In fairy tales, mirrors can represent windows to the soul. Here, Amelia’s soul is reflected back at her as a form of punishment for the evil she has done — and still intends to do. Beauty is only skin deep, so the saying goes, and the face that turns men “on” can also turn them “off,” a cruel lesson for any woman to learn:

Diz que me viu
Como eu era
Meus azuis
Os verdes meus
Meu mar, meu mar

What do you see?
My life as it was then
My true self
My dark side as well
My calm, my calm

In the concluding moments of her song, the words “Que as portas já vão fechar, fechar” – “And the doors will be closing soon, so soon” ring out loud and clear. It’s the darkest of sentiments, a remarkable display of chromaticism at work (note the presence of piano and vibraphone), along with the sophisticated use of melody and harmonics — a marvelously atmospheric piece!

Intermezzo

We segue directly to the most sensuous, indeed the most dreamlike passage in the entire musical: the scene of Clara, slowly and deliberately, descending the steps to Old Stepmother’s house. She is wearing a revealing, low-cut gown that had once belonged to her mother. For the first time the girl is in touch with her own sexuality. We marvel at the radiance of her hair which is straight and combed for the occasion, the contours of her form, the loveliness of her skin and face — in sum, she’s a lovely flower of the night that has come into bloom.

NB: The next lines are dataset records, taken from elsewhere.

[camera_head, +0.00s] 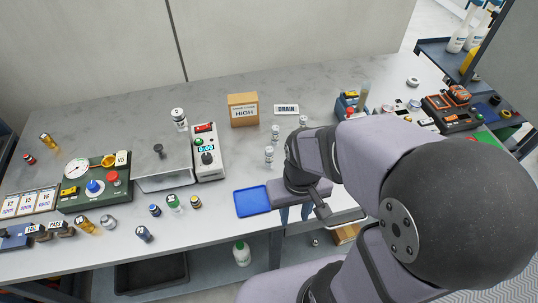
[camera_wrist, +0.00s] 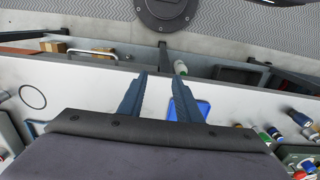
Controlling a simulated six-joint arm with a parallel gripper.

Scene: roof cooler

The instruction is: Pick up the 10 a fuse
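My gripper (camera_wrist: 158,96) is open and empty, its two dark blue fingers spread above the light worktop near its front edge. In the head view my gripper (camera_head: 295,213) is partly covered by my own wrist. I cannot read a 10 A mark on any part, so I cannot tell which one is the fuse. Pale vials (camera_head: 269,156) stand behind the gripper.
A blue tray (camera_head: 252,202) lies just left of the gripper. A white meter (camera_head: 208,153), a cardboard box (camera_head: 243,109) and a green gauge panel (camera_head: 93,184) stand farther left and back. My arm hides much of the right side. The bench between tray and box is mostly clear.

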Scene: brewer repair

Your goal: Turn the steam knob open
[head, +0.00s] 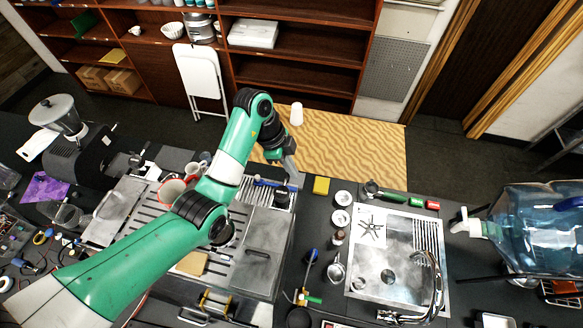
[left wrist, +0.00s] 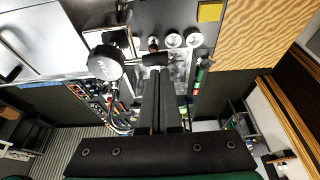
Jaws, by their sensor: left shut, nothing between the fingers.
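The steel brewer (head: 262,243) lies across the counter in the head view, partly behind my left arm. My left gripper (head: 291,172) is above the brewer's far right corner. In the left wrist view its dark fingers (left wrist: 163,80) are closed together and hold nothing. A round black knob with pale marking (left wrist: 104,63) shows left of the fingertips, with a black T-shaped bar (left wrist: 153,59) just beyond them. Which of these is the steam knob is not certain. I cannot tell whether the fingers touch the bar. My right gripper is not in view.
A yellow sponge (head: 321,185) and two white cups (head: 342,208) stand right of the brewer. A steel sink (head: 398,270) and a large blue water bottle (head: 540,230) are farther right. A grinder (head: 62,118) stands at the left. The wooden floor panel (head: 350,150) beyond is mostly clear.

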First the violin, then the cello, play a sumptuous solo passage based on the opening section of “There’s a wounded heart in the forest,” but the pace is languorous, the atmosphere sexually charged, the entire episode appearing to take place in Clara’s mind. This sequence is in sharp contrast to the number that opened the act, where Clara, in the last throes of her childhood, is found still playing with her dolls, laughing and carrying on over the frozen lake — the lake that encases Bianca’s frozen body.

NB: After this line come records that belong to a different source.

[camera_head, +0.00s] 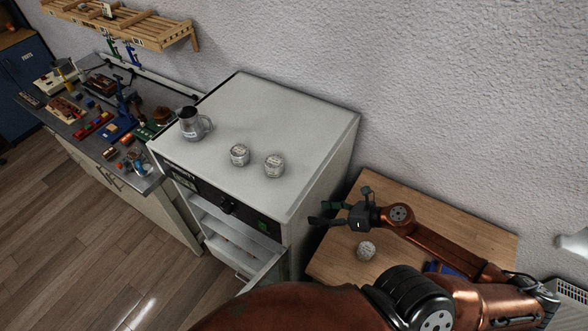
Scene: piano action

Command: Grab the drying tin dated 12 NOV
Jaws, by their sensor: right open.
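Two small grey tins, a left one (239,155) and a right one (274,165), stand on top of the white cabinet (310,130). A third, similar round tin (366,251) sits on the wooden table to the right. The labels are too small to read, so I cannot tell which is dated 12 NOV. My right gripper (320,212) is open and empty, pointing left beside the cabinet's right side, above the table's left edge. It is apart from all the tins. My left gripper is not in view.
The cabinet's front door (262,275) hangs open below. A cluttered workbench (155,181) is at the left, under a wooden wall rack (150,35). The back of the cabinet top is clear.

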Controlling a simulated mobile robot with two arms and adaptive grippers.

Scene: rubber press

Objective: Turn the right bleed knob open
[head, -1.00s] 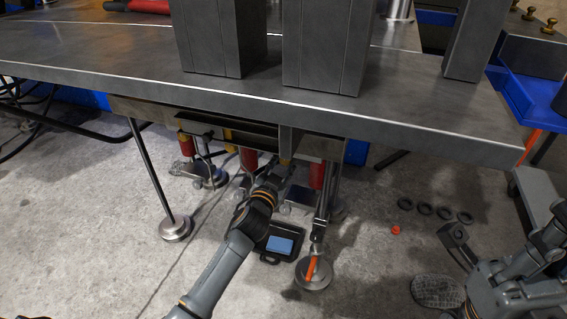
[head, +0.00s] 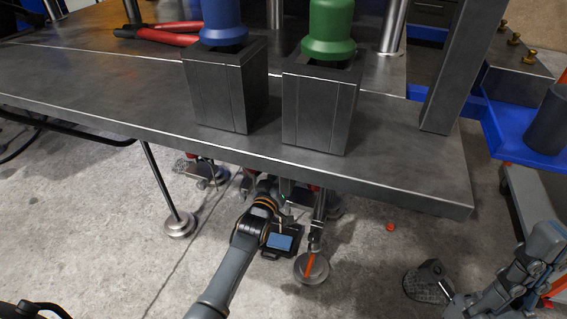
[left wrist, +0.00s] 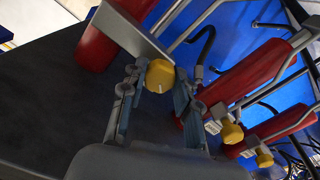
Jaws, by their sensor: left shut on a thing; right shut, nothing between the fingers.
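In the left wrist view, a yellow knob (left wrist: 160,76) sits beside a metal plate and a red cylinder (left wrist: 98,45). My left gripper (left wrist: 153,84) is shut on this knob, with a finger on either side. Two more yellow knobs (left wrist: 231,133) and (left wrist: 264,158) sit by other red cylinders further right. The frames do not settle which knob is the right one. In the head view my left arm reaches under the table, and its fingers and the knob are hidden there. My right gripper (head: 436,268) is shut and empty, low at the right over the floor.
The grey table (head: 90,80) overhangs the left arm. Posts with blue (head: 222,20) and green (head: 330,30) parts stand on it. A dark device with a blue screen (head: 280,241) and a round foot (head: 312,267) are beside the arm. The right-hand floor is mostly clear.

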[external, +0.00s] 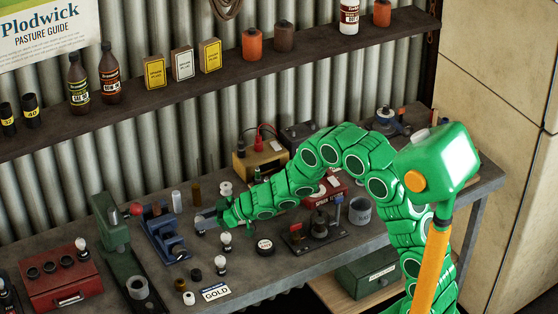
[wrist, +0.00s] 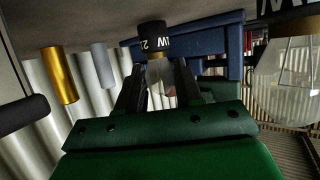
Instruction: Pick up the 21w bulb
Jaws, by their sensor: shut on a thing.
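My gripper (external: 204,220) reaches down to the bench at the left end of my green arm. In the wrist view my gripper (wrist: 158,85) has its dark fingers on both sides of a small bulb. This 21w bulb (wrist: 155,39) has a black collar with white lettering that reads like 21W, and a clear glass part between the fingers. The collar appears at or close to the bench surface; I cannot tell whether it touches. In the external view the bulb is mostly hidden by the fingers.
Another bulb (wrist: 290,85) stands close on the right in the wrist view. A blue vise-like tool (external: 165,233) stands left of my gripper. Brass and grey cylinders (wrist: 58,75) are nearby.

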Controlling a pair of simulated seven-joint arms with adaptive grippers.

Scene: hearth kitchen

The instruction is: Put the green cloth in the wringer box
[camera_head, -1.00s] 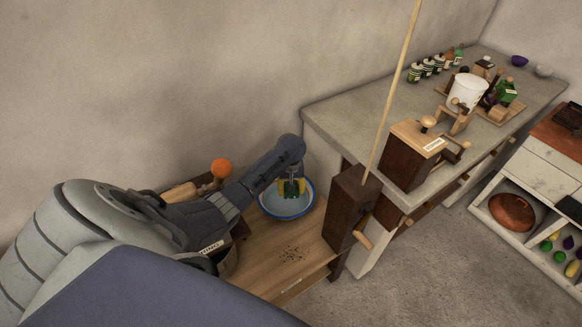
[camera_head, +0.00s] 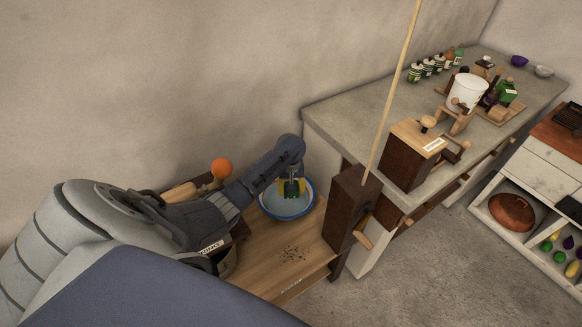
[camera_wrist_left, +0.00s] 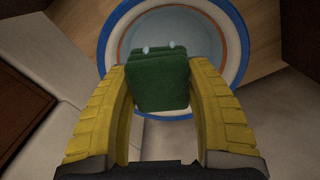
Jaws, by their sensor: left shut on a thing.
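The green cloth (camera_wrist_left: 158,80) is a folded, box-like bundle between the yellow fingers of my left gripper (camera_wrist_left: 158,95). The fingers press on it from both sides. Two small pale drops show at its far edge. In the head view, my left gripper (camera_head: 291,188) points down with the cloth over a blue-rimmed basin (camera_head: 290,215). The wrist view shows the basin behind the cloth; I cannot tell whether the cloth touches water. Two dark wooden boxes with cranks stand to the right: one with a pale labelled top (camera_head: 408,160), one at the counter's end (camera_head: 350,208). I cannot tell which is the wringer box.
A tall thin pole (camera_head: 395,95) rises by the end box. A grey counter (camera_head: 345,112) holds bottles, a white bucket (camera_head: 467,91) and bowls. An orange ball (camera_head: 221,168) is beside my left arm. The wooden bench (camera_head: 265,265) has dark specks in front of the basin.

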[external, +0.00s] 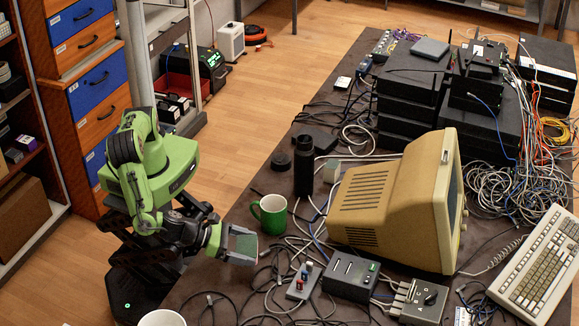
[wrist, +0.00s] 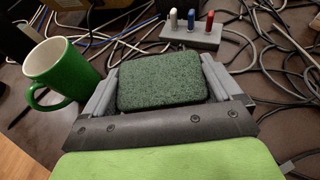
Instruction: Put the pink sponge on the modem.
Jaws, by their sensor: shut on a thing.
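My gripper (external: 242,246) is shut on a rectangular pad with a rough dark green face. The pad (wrist: 162,80) sits between the two grey fingers in the wrist view, and its green face also shows in the external view (external: 244,244). It looks like a sponge, but I see no clear pink on it, and no other pink sponge is in view. My gripper is over the near left edge of the dark table. A black box with a small green light (external: 350,276), possibly the modem, lies to the right of my gripper, apart from it.
A green mug (external: 270,214) stands close behind my gripper. A small block with colored plugs (external: 303,281) lies between my gripper and the black box. Loose cables cover much of the table. A beige monitor (external: 392,205) and a switch box (external: 420,300) are to the right.

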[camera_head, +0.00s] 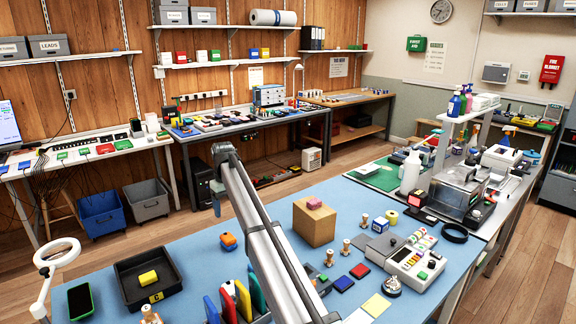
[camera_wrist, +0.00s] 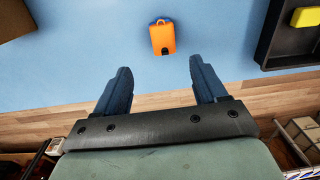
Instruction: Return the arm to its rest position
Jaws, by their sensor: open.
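My gripper (camera_wrist: 160,66) is open in the wrist view, its two blue fingers spread with nothing between them. It hangs near the blue bench's wood-floor edge. In the head view my arm runs up from the bottom middle toward the bench's far edge. The gripper's fingers cannot be made out clearly there. An orange item with a blue part (camera_wrist: 162,38) lies on the bench top, apart from the fingers; it also shows in the head view (camera_head: 228,241).
A black tray (camera_head: 128,292) holding a yellow block (camera_head: 148,278) stands left of my arm. A brown box (camera_head: 313,226) with a pink block (camera_head: 314,203) on it stands to the right. Upright coloured pieces (camera_head: 243,300) stand close beside the arm. Bare blue bench (camera_head: 185,240) lies at the far left.

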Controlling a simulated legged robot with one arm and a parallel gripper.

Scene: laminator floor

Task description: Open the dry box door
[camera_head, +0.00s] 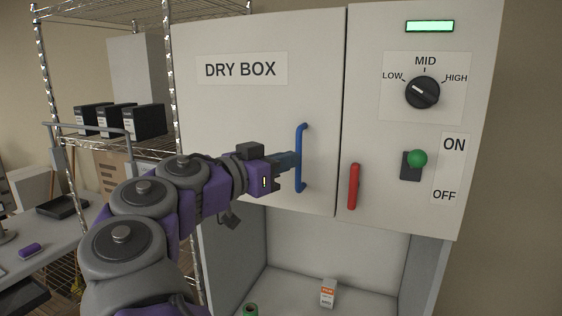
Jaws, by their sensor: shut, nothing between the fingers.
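The dry box door (230,125) is a white panel labelled "DRY BOX" and looks closed, flush beside the control panel. A vertical blue handle (301,145) stands near its right edge. My gripper (292,161) reaches in from the left, with its fingertips at or just left of the middle of the blue handle. It is shut and empty; I cannot tell whether it touches the handle. The control panel (375,215) on the right carries a red handle (353,186), a dial (422,92) and a green-knobbed switch (417,159).
Below the door is an open bay with a small white-and-orange box (328,292) and a green item (250,310) on its floor. A wire rack (70,140) with black boxes (143,121) stands at left. A desk (60,245) is at lower left.

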Clara (Marina Ruy Barbosa) descending the stairs
Clara (Marina Ruy Barbosa) descending the stairs

Old Stepmother chastises her for wearing her mother’s gown and tells her that “mommy” was a worthless tramp, that Clara is “ugly, very, very ugly.” Our eyes, however, tell a different story. We see an ugly duckling transformed into a gorgeous swan. Clara sways her arms in time to the music as she glides down the staircase, in delicately choreographed movements that provide ample proof of her swan-like transformation. The audience, too, becomes aware of the moment, i.e., of her entry into womanhood — just as Bianca before her had experienced with the pricking of her finger.

Toying with the girl (probably to get back at her for her prior misbehavior), Old Stepmother observes that “Mirrors are a woman’s worst enemy,” which only leads to Clara repeating the hackneyed phrase, “Magic mirror on the wall / who in the land is fairest of them us?”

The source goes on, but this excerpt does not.